Every now and then, a movie really is every bit the feast of turkey as the critics say. Supernova is that movie.
By all accounts, it was a troubled post-production process, with director Walter Hill (The Warriors) taking his name off it, The Hidden’s Jack Sholder coming in for reshoots, Francis Ford Coppola doing some uncredited editing — and the end result is such a mess, it feels like you’re watching what would happen if the studio held an “Edit a Feature Film!” contest for the general public.
Supernovocaine (as I like to call it) follows a small crew floating through space on one huge ship. There’s the captain, Robert Forster (Jackie Brown), who watches Tom & Jerry cartoons. James Spader (Stargate) is a recovering addict, which has nothing to do with anything, but you’ll notice that with his hair dyed black, he looks a lot like Jeff Goldblum. Angela Bassett (Strange Days) is the no-nonsense, tough-as-nails doctor. Then there’s Lou Diamond Phillips (Young Guns); Robin Tunney (The Craft), who looks like a man here; and a robot so laughable that it appears to come straight out of Hardware Wars.
Everything’s peachy-keen until they rescue a mysterious young man (Can’t Hardly Wait’s Peter Facinelli, the JV Tom Cruise) from a mining facility in another dimension. He brought a glowing, vagina-shaped special effect with him, you see, and he likes to kill people. So he begins the rote one-by-one method of cinematic homicide. Who do you think will make it to the climactic showdown? To quote Wesley Snipes in Passenger 57, “Always bet on black!”

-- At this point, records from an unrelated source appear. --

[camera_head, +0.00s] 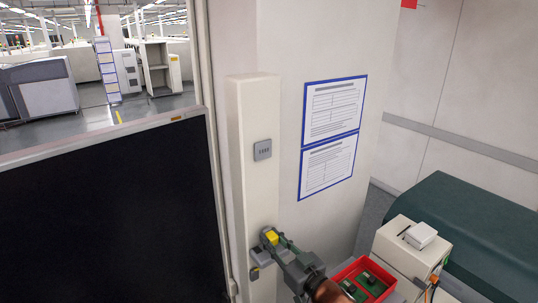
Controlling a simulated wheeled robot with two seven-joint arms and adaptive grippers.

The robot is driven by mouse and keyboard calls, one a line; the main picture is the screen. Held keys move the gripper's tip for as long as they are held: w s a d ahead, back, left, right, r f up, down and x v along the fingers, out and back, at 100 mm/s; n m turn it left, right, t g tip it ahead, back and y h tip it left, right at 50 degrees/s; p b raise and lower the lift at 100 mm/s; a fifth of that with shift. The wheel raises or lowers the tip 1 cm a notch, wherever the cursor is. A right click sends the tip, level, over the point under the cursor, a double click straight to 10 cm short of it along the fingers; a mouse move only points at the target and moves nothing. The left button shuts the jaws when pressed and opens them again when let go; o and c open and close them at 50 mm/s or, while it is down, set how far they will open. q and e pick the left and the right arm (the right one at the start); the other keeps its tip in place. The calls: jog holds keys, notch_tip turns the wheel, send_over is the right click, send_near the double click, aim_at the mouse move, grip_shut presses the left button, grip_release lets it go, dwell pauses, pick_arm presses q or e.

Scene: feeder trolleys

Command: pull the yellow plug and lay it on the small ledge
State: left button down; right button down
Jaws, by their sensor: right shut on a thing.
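The yellow plug (272,238) shows low on the front of the pale column, near the picture's bottom middle. My right gripper (271,239) comes in from the lower right and is shut on the plug. The fingers cover part of the plug, so I cannot tell whether it sits in a socket or is free. A small grey ledge (257,256) sticks out from the column just below and left of the fingers. My left gripper is not in view.
A small grey part with yellow (254,272) sits below the ledge. A red bin (346,272) with green-and-black parts stands right of my right arm, beside a pale machine (400,245). A large black panel (110,220) fills the left.

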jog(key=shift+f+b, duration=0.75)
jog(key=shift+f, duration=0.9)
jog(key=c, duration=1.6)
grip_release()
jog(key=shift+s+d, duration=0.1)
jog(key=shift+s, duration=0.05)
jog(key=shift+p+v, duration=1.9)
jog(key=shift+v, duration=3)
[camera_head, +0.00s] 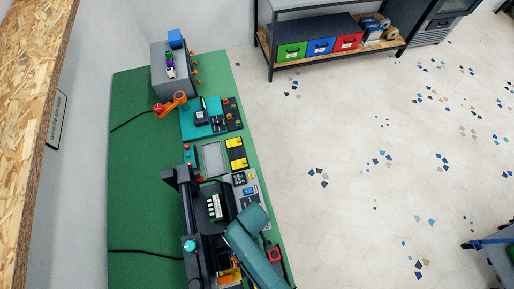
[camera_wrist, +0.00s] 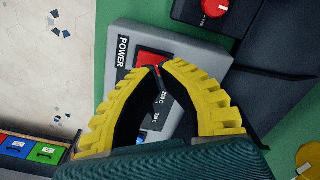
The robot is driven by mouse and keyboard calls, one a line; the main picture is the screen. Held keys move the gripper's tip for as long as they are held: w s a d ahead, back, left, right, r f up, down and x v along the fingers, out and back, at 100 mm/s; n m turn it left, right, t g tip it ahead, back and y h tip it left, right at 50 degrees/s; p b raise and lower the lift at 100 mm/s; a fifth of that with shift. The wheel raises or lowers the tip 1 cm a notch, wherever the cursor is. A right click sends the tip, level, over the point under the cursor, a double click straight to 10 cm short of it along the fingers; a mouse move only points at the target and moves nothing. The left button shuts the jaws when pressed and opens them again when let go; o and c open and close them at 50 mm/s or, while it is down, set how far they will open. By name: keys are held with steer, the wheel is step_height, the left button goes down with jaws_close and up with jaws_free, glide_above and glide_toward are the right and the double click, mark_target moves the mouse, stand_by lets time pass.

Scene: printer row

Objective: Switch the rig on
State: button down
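A grey box marked POWER (camera_wrist: 122,85) with a red rocker switch (camera_wrist: 148,60) fills the middle of the wrist view. My gripper (camera_wrist: 156,69) has two yellow ribbed fingers, with their tips close together over the lower edge of the red switch. It looks shut, with nothing held between the fingers. The tips partly cover the switch, so I cannot tell contact or its position. Temperature labels show on the box between the fingers. In the head view my teal arm reaches over the near end of the bench and the switch cannot be made out.
A red knob (camera_wrist: 215,6) sits on a dark unit beside the box. The green bench (camera_head: 140,200) carries a black printer frame (camera_head: 185,180), a yellow-marked panel (camera_head: 236,153), a teal tray (camera_head: 190,125) and an orange arm-like item (camera_head: 172,103).

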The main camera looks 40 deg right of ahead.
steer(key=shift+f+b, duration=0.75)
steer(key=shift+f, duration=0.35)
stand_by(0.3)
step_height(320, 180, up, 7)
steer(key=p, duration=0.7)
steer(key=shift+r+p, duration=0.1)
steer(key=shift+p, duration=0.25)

None of it makes sense, and it doesn’t help that the cast is saddled with mumbo-jumbo dialogue like “We’ve jumped into a high-grav field right in the path of that moon’s debris cloud!,” which Spader is forced to utter without so much as a smile. Not even the promise of zero-gravity sex scenes — fulfilled — is enough to save this one from stupidity. —Rod Lott
Completely agree, what a waste of some good actors and effects. I was excited to see James Spader in action man mode, and I love Angela Bassett, but this is just, as you say, a mess.
But admittedly, I love nonsense technobabble.
My favorite Angela Bassett science fiction film remains Critters 4. It gets a lot of hate, but works as a nice bridge between the series and Don Opper’s fantastic 1982 flick Android.